I just finished reading The Devil in the White City by Eric Larsen. It’s an amazing study of the 1893 Chicago World’s Fair, more commonly known as the Columbian Exposition.

Created to honor the four hundredth anniversary of Christopher Columbus’s discovery of America, the fair was just as equally amazing a feat as the discovery of the New World. In fact, in its own way, it created a New World for Chicago, that Midwestern upstart of a town.

The previous World’s Fair had been held in Paris, France, and there was more than a little pressure on the creators of the Columbian Exposition to exceed the Parisian turnstile numbers, the drama of the Eiffel Tower, and the glamour.
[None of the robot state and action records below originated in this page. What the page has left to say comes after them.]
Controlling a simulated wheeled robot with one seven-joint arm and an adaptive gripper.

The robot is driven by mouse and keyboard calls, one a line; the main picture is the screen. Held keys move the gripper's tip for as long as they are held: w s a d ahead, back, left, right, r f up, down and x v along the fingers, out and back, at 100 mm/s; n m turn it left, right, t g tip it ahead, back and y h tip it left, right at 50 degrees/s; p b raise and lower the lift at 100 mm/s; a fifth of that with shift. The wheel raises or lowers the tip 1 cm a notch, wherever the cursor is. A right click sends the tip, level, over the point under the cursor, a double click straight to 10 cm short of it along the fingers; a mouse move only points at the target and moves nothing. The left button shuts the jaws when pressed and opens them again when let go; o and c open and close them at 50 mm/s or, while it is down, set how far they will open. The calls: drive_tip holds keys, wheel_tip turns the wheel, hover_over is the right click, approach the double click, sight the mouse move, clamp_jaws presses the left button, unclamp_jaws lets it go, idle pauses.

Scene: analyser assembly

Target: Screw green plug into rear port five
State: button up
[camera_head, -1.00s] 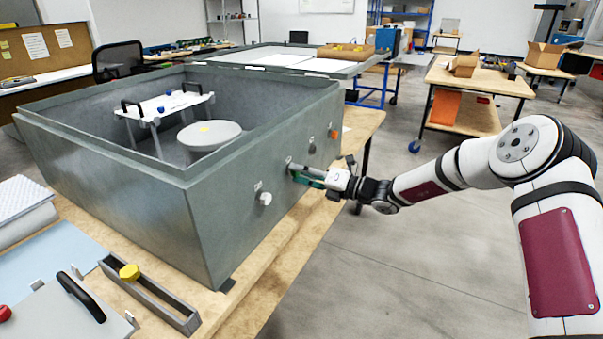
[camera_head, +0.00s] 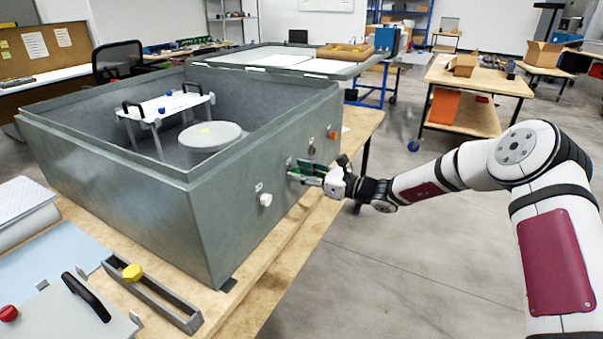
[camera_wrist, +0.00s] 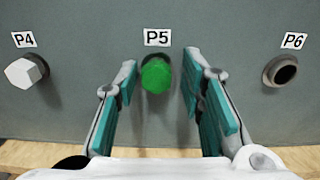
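The green plug (camera_wrist: 156,76) sits in the port under the P5 label (camera_wrist: 157,37) on the grey box wall, in the wrist view. My gripper (camera_wrist: 160,85) is open, with one teal-padded finger on each side of the plug and a gap to both. In the head view my gripper (camera_head: 304,172) is at the right wall of the grey box (camera_head: 230,205). The plug is mostly hidden by the fingers there. How deep the plug sits cannot be told.
A white plug (camera_wrist: 24,73) is in P4 at left, and P6 (camera_wrist: 281,70) at right is an open hole. A yellow plug (camera_head: 132,272) stands in a grey rack (camera_head: 165,302) on the wooden bench. A grey lid with a black handle (camera_head: 86,297) lies at front left.

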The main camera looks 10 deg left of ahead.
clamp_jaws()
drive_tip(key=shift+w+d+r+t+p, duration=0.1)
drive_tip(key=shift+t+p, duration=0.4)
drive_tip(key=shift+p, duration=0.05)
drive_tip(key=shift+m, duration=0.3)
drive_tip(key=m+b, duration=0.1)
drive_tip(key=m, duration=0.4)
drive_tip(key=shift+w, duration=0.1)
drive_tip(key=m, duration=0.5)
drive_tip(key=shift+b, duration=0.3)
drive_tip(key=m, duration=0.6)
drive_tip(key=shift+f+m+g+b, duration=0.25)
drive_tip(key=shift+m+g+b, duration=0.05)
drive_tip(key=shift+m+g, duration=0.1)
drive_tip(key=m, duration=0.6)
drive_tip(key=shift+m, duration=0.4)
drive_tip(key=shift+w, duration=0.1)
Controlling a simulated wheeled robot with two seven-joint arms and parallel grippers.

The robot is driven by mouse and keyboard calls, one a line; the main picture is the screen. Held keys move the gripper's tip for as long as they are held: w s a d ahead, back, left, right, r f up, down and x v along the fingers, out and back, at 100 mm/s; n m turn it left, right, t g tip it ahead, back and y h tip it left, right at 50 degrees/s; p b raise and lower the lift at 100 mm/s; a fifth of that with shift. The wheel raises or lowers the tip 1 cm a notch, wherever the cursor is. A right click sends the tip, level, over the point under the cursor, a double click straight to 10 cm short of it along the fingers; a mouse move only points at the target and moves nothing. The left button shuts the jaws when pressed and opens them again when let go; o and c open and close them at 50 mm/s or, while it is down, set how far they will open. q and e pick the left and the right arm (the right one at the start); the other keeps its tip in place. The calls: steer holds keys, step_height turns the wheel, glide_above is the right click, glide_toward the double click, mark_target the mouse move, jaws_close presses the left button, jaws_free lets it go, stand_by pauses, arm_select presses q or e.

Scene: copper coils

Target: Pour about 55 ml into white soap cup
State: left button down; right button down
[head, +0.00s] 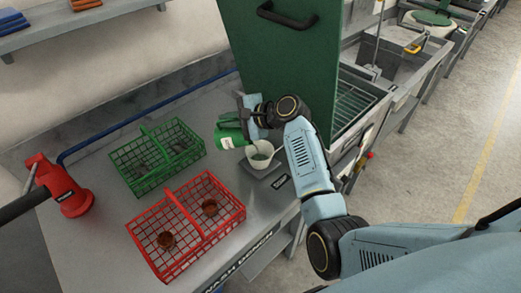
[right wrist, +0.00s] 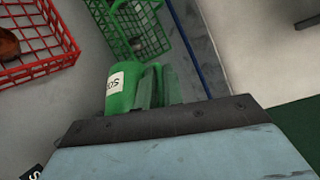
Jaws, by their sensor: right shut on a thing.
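My right gripper (head: 250,118) is shut on a green jug (head: 229,132) with a white label. The jug is tilted over the left side of the white cup (head: 261,152). In the right wrist view the jug (right wrist: 124,87) sits at the jaws, with part of its label readable as "SO". The cup stands upright on a grey plate (head: 272,168) on the bench and has something greenish grey inside. I cannot make out a stream between jug and cup. My left gripper is not in view.
A green wire basket (head: 156,157) and a red wire basket (head: 186,223) holding two copper-brown coils stand left of the cup. A tall green panel (head: 280,62) with a black handle rises behind my gripper. A red fitting (head: 68,190) is at the far left.

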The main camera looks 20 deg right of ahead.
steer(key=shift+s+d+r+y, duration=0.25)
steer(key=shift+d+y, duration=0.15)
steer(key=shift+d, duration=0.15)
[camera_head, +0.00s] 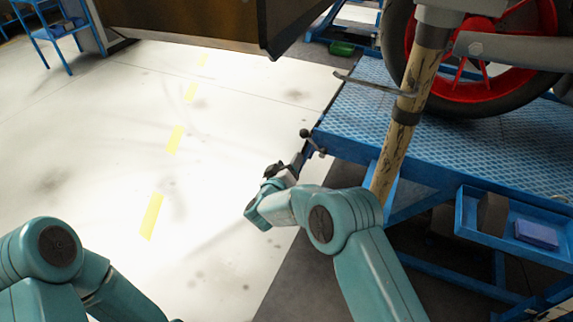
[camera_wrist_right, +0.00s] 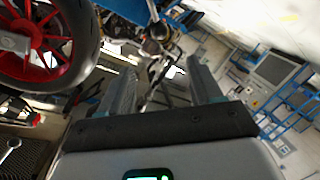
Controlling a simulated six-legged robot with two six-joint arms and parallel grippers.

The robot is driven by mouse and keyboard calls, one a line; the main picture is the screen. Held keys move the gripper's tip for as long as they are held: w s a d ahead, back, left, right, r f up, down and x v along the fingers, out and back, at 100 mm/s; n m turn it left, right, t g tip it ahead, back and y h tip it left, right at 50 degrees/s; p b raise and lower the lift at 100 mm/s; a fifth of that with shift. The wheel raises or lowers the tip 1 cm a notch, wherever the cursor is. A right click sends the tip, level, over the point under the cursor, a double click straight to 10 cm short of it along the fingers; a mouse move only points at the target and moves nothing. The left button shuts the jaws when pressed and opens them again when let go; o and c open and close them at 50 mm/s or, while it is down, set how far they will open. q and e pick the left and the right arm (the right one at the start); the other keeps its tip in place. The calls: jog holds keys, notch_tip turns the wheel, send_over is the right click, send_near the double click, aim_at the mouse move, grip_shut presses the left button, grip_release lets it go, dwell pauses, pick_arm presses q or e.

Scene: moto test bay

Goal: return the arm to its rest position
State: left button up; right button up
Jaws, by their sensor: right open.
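My right arm is teal and reaches in from the bottom of the head view, with its elbow bent. My right gripper (camera_head: 287,172) is beside the near left corner of the blue lift table (camera_head: 350,137), close to a dark knobbed lever (camera_head: 305,134); I cannot tell whether they touch. In the right wrist view the two fingers of the right gripper (camera_wrist_right: 162,82) stand wide apart with nothing held between them. My left arm shows at the lower left of the head view, but its gripper is outside the frame.
A motorcycle wheel with a red rim (camera_head: 455,95) stands on the lift table. A worn post (camera_head: 391,165) rises just right of my right arm. A blue tray (camera_head: 480,222) holds a purple box (camera_head: 536,234). The pale floor (camera_head: 110,130) at left is clear.

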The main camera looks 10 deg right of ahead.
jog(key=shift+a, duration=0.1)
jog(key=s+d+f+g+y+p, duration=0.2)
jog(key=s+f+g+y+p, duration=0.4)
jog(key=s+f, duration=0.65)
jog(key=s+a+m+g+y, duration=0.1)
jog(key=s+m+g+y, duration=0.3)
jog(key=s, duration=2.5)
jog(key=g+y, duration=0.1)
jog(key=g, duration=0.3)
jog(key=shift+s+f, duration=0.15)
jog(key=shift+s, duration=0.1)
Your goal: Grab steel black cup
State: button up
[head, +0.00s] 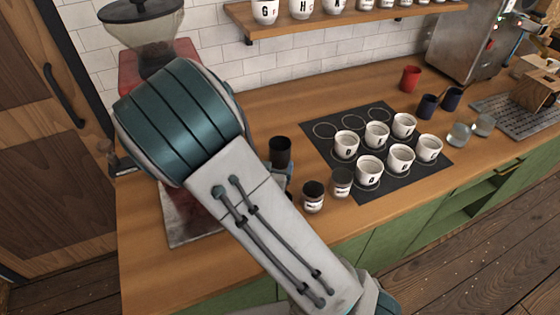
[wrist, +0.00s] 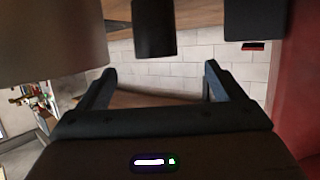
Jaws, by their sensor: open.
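A plain black cup (head: 280,150) stands upright on the wooden counter, just right of my arm in the head view. In the wrist view a dark cylinder (wrist: 154,30), which looks like this cup, hangs down from the top edge, in line with the gap between my fingers. My gripper (wrist: 158,80) is open, its two fingers apart with nothing between them. The dark cylinder appears beyond the fingertips; I cannot tell the exact distance. In the head view my arm hides most of the gripper.
Two labelled jars (head: 313,196) stand close to the black cup. Several lettered white cups (head: 369,170) stand on a black mat (head: 395,187) to its right. A red cup (head: 410,78), dark blue cups (head: 427,106) and glasses (head: 459,134) are farther right. A grinder (head: 150,35) stands behind my arm.

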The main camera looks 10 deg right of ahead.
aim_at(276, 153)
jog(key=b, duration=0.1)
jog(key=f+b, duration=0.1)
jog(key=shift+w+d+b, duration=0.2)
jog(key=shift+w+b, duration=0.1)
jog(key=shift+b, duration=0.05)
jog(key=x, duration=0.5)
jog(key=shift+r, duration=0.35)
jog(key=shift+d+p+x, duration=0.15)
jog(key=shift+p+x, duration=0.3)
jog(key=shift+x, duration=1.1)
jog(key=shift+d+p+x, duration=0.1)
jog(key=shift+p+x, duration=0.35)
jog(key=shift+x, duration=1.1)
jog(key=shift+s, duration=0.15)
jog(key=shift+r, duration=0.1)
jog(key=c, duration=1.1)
Exceed it did. The 1893 Columbian Exhibition gave the world the Ferris Wheel, belly dancing, the term “Midway,” and various unique foodstuffs. Today, Chicago’s Museum of Science and Industry is one of the buildings that remain from the 1893 effort.

Daniel Burnham was the chief architect, in the general sense of the word, of the Exposition; and many chapters in The Devil in the White City revolve around his activities. At the same time, an approximately equal number of chapters revolve around H. H. Holmes, a sociopathic murderer at large during the same years that the book follows Burnham’s supervision of the fair. Holmes is also the devil in the book’s title. According to the author, the two men never crossed actual paths, but their stories unwittingly intertwine because of the Exposition. Today’s reader has the advantage of seeing the historical perspective.

I guess it depends on your point of view, which story is more compelling, that of the creator or that of the destroyer. In the end, however, author Larsen does a grand job of revealing both men’s lives. In the end, both men are dead. In the end, one left a lasting monument.